Since we've always hustling and not quite care that organizing feelings, minds, and body are actually have to be in the priority when reached this chapter, it's a reminder to look again inside all of the little things.


I didn't have any draft of my journaling these past 2 moths and... where it leads me? I think I've always circling every agenda without thinking it thorough, I have become what I learned as a shallow person.

During that time period without writing, I am a big mess of little hurdles, inconvenience, or even couldn't enjoyed joyfulness without overwhelmed with them.

Everything is constant tiredness. I lost control over all my energy. So, isn't it almost time for actual person who is carrying a lot of love to offer and show up in purpose to help me get back on my feet? Or it is still the time when I should do it all alone again organizing this things in life like i've always did?

How many hundred days until everythings gonna be change? Because I think I need those big change maybe... right now?

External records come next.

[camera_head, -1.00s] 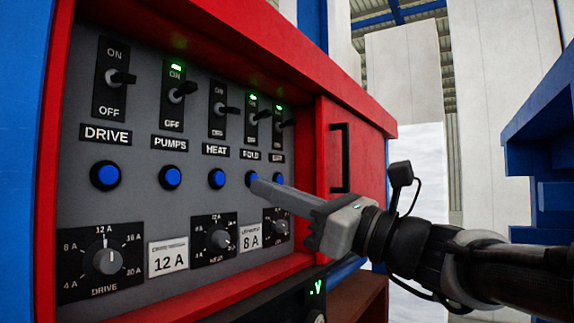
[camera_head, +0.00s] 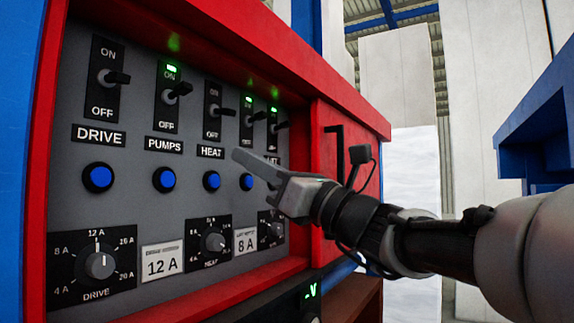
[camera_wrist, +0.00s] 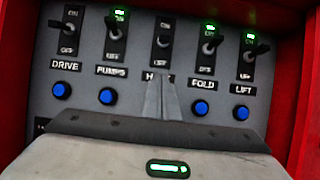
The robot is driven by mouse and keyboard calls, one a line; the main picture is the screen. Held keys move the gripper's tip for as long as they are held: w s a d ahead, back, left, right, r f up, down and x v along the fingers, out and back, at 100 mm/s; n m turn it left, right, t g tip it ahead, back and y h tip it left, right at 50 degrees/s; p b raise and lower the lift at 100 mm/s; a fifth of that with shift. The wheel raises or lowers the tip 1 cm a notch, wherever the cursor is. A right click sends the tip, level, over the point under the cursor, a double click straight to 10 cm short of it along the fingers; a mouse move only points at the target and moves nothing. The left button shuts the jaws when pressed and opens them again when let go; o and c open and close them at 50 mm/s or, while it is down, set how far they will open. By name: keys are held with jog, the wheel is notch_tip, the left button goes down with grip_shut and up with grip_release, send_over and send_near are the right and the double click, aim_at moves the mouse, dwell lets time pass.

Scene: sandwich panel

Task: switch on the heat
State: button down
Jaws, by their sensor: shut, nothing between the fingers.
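The HEAT switch (camera_head: 222,111) is a black toggle on the grey panel, third from the left, with no green light showing above it. It also shows in the wrist view (camera_wrist: 164,42), straight above my fingertips. The HEAT label (camera_head: 210,152) is readable in the head view but mostly covered by my fingers in the wrist view. My gripper (camera_head: 239,156) is shut and empty, its tip below the HEAT switch at label height and just right of the label. It hides the FOLD label in the head view. I cannot tell whether the tip touches the panel.
The DRIVE switch (camera_head: 117,77) is unlit. The PUMPS (camera_head: 180,89), FOLD (camera_wrist: 211,44) and LIFT (camera_wrist: 254,50) switches have green lights. Blue buttons (camera_head: 98,178) and dials (camera_head: 100,265) lie below. A red frame (camera_head: 215,35) juts out around the panel.

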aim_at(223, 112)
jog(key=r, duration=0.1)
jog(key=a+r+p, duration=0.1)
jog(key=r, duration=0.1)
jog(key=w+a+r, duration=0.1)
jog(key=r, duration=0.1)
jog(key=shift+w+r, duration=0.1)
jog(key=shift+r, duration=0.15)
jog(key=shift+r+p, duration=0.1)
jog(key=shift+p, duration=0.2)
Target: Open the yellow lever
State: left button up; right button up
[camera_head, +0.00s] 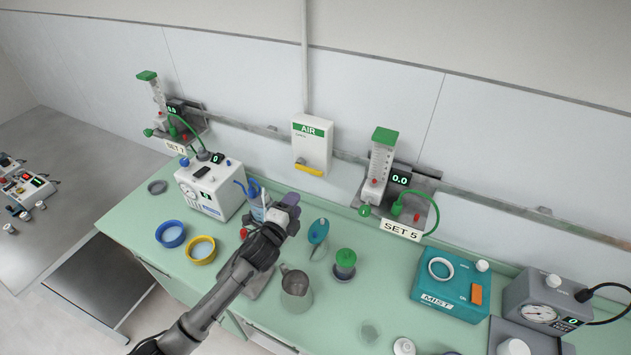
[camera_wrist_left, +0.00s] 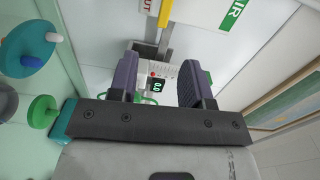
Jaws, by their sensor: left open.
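The yellow lever (camera_head: 309,169) lies roughly level across the lower part of the white AIR box (camera_head: 312,143) on the back wall. In the left wrist view the yellow lever (camera_wrist_left: 166,13) shows at the top edge, partly cut off, beyond my fingers. My left gripper (camera_head: 289,204) is below and left of the lever in the head view, apart from it. In the left wrist view my left gripper (camera_wrist_left: 159,78) has its two fingers spread with nothing held between them. My right gripper is not in view.
A white device (camera_head: 211,187) stands left of my gripper, with a blue-topped bottle (camera_head: 258,205) beside it. A metal jug (camera_head: 296,289) and a green-topped container (camera_head: 344,262) stand on the green counter. A SET 5 flowmeter (camera_head: 380,170) is right of the AIR box.

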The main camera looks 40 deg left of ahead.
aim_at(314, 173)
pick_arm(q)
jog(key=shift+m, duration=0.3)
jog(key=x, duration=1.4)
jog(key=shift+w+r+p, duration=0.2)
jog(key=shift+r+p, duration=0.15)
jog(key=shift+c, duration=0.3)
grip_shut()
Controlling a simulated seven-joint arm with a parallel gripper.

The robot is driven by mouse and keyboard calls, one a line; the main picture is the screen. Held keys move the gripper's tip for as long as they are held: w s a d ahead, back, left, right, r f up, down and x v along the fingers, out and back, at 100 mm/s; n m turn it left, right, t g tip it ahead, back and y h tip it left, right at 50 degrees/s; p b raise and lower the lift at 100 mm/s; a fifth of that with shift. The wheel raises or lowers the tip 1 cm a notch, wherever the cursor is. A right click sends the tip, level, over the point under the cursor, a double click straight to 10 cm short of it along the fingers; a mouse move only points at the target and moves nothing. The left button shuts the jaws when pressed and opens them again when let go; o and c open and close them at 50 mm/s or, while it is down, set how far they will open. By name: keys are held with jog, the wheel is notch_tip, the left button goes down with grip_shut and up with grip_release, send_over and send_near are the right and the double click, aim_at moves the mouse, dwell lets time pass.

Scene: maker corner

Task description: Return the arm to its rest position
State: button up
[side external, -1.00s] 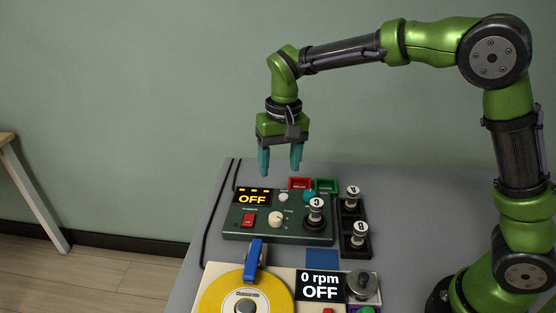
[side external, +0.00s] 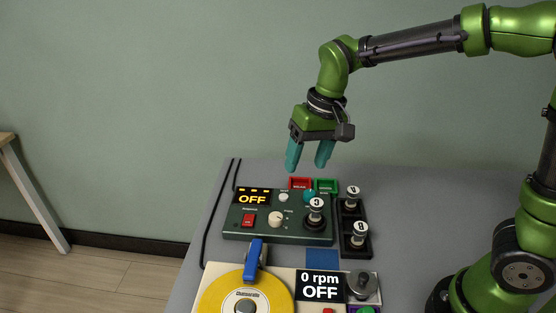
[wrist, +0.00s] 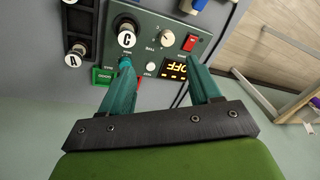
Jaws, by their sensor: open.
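My gripper (side external: 309,158) hangs in the air above the back of the table, with its teal fingers apart and nothing between them. It also shows in the wrist view (wrist: 160,75), where its open fingers frame the control box. The dark green control box (side external: 240,224) stands below and in front of it, with its display reading OFF. A peg marked C (side external: 316,209) stands upright in the box. In the wrist view the C peg (wrist: 127,36) is just beyond one fingertip.
A black rack (side external: 354,237) holds pegs A (side external: 352,196) and B (side external: 360,231). Red (side external: 300,184) and green (side external: 326,185) trays lie behind the box. A turntable unit with a yellow disc (side external: 215,296) reads 0 rpm OFF. The grey table (side external: 430,200) is clear on the right.

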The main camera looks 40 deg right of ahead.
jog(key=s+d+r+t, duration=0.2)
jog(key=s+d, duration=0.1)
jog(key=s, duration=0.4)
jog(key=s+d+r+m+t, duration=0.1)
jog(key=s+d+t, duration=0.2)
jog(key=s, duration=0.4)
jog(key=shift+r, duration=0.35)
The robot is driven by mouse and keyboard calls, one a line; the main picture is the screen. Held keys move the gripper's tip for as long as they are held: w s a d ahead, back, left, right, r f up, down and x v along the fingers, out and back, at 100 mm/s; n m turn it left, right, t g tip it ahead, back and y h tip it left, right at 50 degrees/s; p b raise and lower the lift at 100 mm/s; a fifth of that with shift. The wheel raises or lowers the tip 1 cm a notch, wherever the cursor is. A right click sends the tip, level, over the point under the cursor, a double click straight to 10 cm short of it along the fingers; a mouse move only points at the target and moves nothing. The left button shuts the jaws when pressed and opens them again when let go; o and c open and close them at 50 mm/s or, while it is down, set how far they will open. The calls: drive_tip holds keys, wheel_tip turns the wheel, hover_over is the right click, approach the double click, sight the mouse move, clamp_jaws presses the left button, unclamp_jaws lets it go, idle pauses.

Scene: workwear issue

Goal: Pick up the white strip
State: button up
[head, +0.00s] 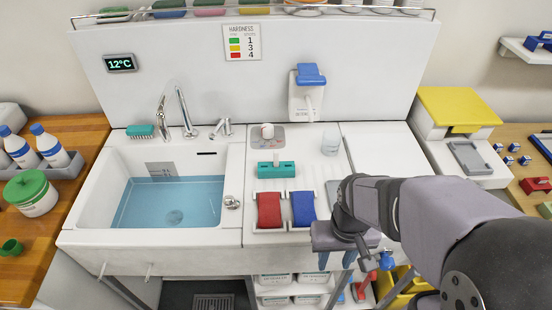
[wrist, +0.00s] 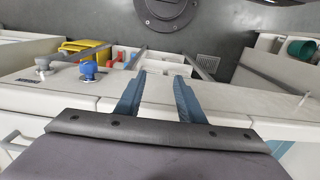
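A small white strip (head: 276,157) appears to stand upright in a teal block (head: 270,171) on the white counter, right of the sink. It is small, and its lower end is hidden in the block. My gripper (head: 335,261) is at the counter's front edge, to the right of and nearer than the strip, well apart from it. In the wrist view, the two blue fingers of my gripper (wrist: 158,88) are spread with nothing between them. The strip is not visible in the wrist view.
A water-filled sink (head: 168,204) is at left. Red (head: 269,210) and blue (head: 303,208) pieces sit in front of the teal block. A clear cup (head: 330,144) and a white dispenser with a blue top (head: 308,75) stand behind. A hardness card (head: 242,42) is on the backboard.

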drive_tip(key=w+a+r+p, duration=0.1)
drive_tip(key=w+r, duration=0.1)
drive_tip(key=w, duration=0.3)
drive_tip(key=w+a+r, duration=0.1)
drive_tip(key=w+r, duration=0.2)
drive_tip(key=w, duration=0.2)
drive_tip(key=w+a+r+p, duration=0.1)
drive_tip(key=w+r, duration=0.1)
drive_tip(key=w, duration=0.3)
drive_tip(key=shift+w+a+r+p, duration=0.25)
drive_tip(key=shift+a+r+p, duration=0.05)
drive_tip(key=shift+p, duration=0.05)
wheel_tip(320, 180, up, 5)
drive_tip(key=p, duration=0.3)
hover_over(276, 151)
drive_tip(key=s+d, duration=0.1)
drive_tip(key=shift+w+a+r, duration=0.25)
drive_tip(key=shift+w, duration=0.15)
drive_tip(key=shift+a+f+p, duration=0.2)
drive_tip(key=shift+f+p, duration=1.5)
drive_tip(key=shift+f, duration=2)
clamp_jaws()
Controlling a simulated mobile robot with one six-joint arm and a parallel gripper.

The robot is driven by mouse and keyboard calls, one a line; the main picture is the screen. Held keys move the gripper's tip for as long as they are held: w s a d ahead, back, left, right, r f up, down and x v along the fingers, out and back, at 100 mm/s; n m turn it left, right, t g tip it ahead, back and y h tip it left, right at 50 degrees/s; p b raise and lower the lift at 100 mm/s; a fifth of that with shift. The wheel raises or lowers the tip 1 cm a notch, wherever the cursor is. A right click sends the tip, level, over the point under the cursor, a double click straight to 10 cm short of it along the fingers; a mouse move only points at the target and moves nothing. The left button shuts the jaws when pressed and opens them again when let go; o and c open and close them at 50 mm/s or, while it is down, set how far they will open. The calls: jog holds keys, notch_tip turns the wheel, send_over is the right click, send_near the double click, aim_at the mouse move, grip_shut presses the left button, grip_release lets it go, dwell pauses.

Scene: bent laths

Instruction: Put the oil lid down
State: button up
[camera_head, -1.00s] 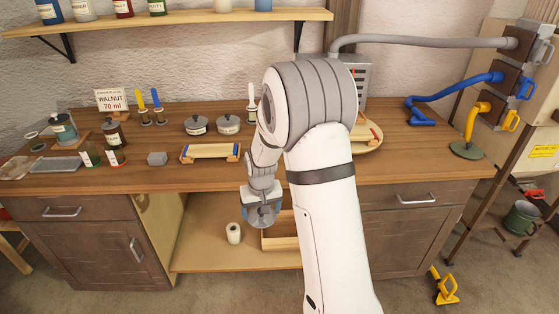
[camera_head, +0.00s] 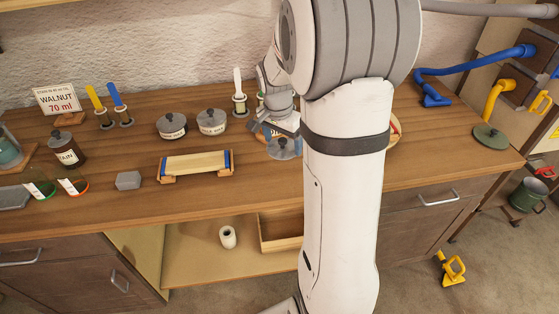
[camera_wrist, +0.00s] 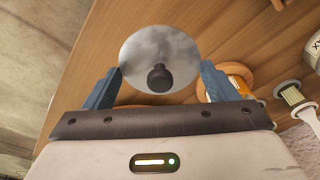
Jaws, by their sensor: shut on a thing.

I swear I'll focusing on every God's sign and watching every movements given but then again it doesn't even matter if the time is not the time yet.

I was so sure that I was received so much love growing up. Because if it doesn't-- why now I want nothing but love? Or Maybe if I am not received love as many as I had that time, I wouldn't be this alone and feel nothing that everyone is leaving.

I was also almost sure that growing up, what I had eaten is always a good things. Because if it doesn't-- why now I am mostly craving for any kind of love? Or Maybe if I just eaten a bad taste/looking food, I wouldn't be this shitty picky eaters who always eat whatever I want and not what I needed.

As a metaphor, I will always gonna be the youngest all my life. The needy things and somehow is like a tree which only grow if it was poured by love, sun, and water.

Certain thing is, everyone will die anyway, but with love, I am positive that we could live longer and savings more and more good things for the next live which is forever over there.


Songs to listen to: Yerin Baek - The Loved One.